The best way to clean up, Steagall said, is to take coal out of the process entirely. Steelmakers around the world are beginning to adopt a process called direct reduction of iron, or DRI. This uses natural gas or hydrogen instead of coal to convert iron ore – a mineral extracted from the ground – into iron, the main component of steel. 

The process is cleaner than using coal, and produces fewer carbon emissions. 

U.S. Steel recently said it would spend $1.9 billion at its Big River Steel Works in Osceola, Ark. to install DRI. That facility uses the more modern electric arc furnace to convert iron into steel. 

But doing the same at older mills like Gary Works, which uses a traditional coke-fired blast furnace to make iron, would require a major overhaul at Gary Works, which has been in operation for over a century. There, the company would need to build new electric arc furnaces to make iron, increasing the cost. 

U.S. Steel has said this would result in job losses and be “financially disastrous” for the company. It also says there are some types of steel that DRI can’t produce. 

Steagall argues money shouldn’t be a problem. Nippon has promised to invest $11 billion in the company’s US plants, including $4 billion in Gary.  

The company said in an emailed statement investments at Gary “are about making the steel we already produce cleaner, more efficient, and higher quality, especially for the auto industry.”  

The company said the money earmarked for Gary “will update equipment, allowing for new products to be created and enabling us to use less coke in the steelmaking process. These upgrades directly support community health while protecting thousands of good-paying jobs, keeping the plant competitive and able to provide generational job security.”

Cleveland-Cliffs’ Indiana Harbor steel mill, in East Chicago, Ind. Photo: Reid Frazier / The Allegheny Front

Steagall wants the company to go further, by fully switching to DRI. 

“We’ve been advocating for the DRI at Gary Works because they have the technology and they have the money, and that’s the key. In the past, the industry would try to say, well, we don’t have the technologies, we don’t have the money,” he said. “Well, U.S. Steel and Nippon don’t have that excuse.”

Robertson put it more succinctly.

“You’re going to invest in this new technology in other places, while keeping us with the old technology?” she said. “The future of steelmaking should be in northwest Indiana. It should be in Pittsburgh and the places where this industry was built.”

What will it take for the American steel industry to go ‘fossil-free’?

What will Nippon decide?

But will Nippon move off of coal? Globally, steel accounts for around 10 percent of all global warming emissions, and moving away from coal has been a slow process. 

But even among steel companies, Nippon has been particularly slow, said Roger Smith of the environmental watchdog, Steel Watch. Smith has studied Nippon Steel – the world’s fourth biggest steelmaker – for years.  
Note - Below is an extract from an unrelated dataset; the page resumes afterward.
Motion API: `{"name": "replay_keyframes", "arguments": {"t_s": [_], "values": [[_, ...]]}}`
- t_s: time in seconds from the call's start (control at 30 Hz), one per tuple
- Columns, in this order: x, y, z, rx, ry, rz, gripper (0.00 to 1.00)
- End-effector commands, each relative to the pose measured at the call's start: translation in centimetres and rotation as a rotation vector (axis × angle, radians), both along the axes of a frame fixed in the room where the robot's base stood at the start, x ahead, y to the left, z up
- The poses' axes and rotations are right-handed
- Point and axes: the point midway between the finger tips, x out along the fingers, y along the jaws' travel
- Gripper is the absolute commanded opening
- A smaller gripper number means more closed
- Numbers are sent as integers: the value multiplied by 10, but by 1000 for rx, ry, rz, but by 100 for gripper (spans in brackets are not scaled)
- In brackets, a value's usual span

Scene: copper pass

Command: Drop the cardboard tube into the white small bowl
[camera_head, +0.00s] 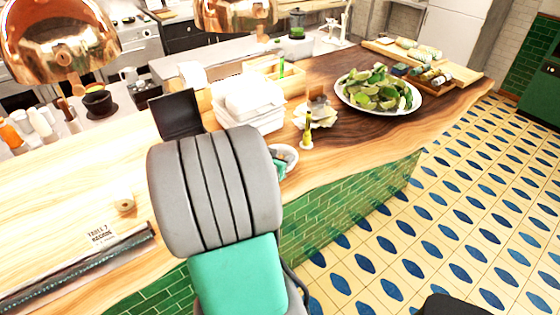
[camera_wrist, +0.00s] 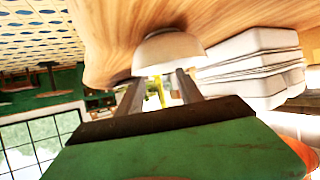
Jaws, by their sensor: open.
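The white small bowl (camera_head: 288,153) sits on the wooden counter just right of my arm, partly hidden by it in the head view. It also shows in the wrist view (camera_wrist: 168,52), where the picture is upside down. My gripper (camera_wrist: 160,78) is open with its fingers apart near the bowl, and nothing shows held between them. A short beige cylinder (camera_head: 124,202), which may be the cardboard tube, stands on the counter left of my arm. I cannot tell for sure that it is the tube.
White stacked containers (camera_head: 248,102) stand behind the bowl. A dark long box (camera_head: 80,272) and card (camera_head: 102,237) lie at left. The left counter has free room.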

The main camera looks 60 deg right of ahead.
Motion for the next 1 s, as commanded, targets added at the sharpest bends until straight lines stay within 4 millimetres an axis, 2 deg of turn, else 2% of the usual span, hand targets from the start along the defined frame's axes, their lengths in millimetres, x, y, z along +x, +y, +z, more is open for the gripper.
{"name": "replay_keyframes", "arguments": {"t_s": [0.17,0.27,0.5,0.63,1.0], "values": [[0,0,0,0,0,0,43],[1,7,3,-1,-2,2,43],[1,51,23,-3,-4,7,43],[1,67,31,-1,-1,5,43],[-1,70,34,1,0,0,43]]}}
“This is a company that has built its global success on coal, on [coke-based] blast furnaces, and it’s very reluctant to change course,” he said. “So despite the fact that we’re in a new era of decarbonization, Nippon Steel is actually acquiring coal mines around the world, including in Canada and Australia.”

The company said it wants to ensure access to coal as countries move away from it in an attempt to lower their carbon footprints. 

The company’s own climate goals call for “carbon neutrality” by 2050. 

In Gary: “I would love for our community to thrive”

A few blocks from Gary Works, the tour wound its way to the roof of a parking garage, for a better view of the plant. It has massive blue-walled industrial buildings, tubes and pipes, with plumes of steam and smoke coming out at various points. 

Kianna Grant, Air Quality Control Manager for the City of Gary was on the roof. She works in the municipal building, across the street from the Gary Works, where she keeps a watchful eye on the plant’s various smokestacks and gas flares. 

“We’re in communication with them very often about what they do to make sure that there’s transparency,” Grant said.

The company announced it would spend $350 million to replace the bricks inside the largest of the plant’s four blast furnaces. The process, called re-lining–would extend the life of the coal-based blast furnace another 15 to 20 years. 

Grant thinks the company will eventually have to make a decision on whether the plant will switch to cleaner processes. 

“I would love for our community to thrive in health and to thrive in the economy. And so I think there might be a good balance of both,” Grant said. “You’ll always have a fight between economy and public health, but I think there could be a healthy dose of both.”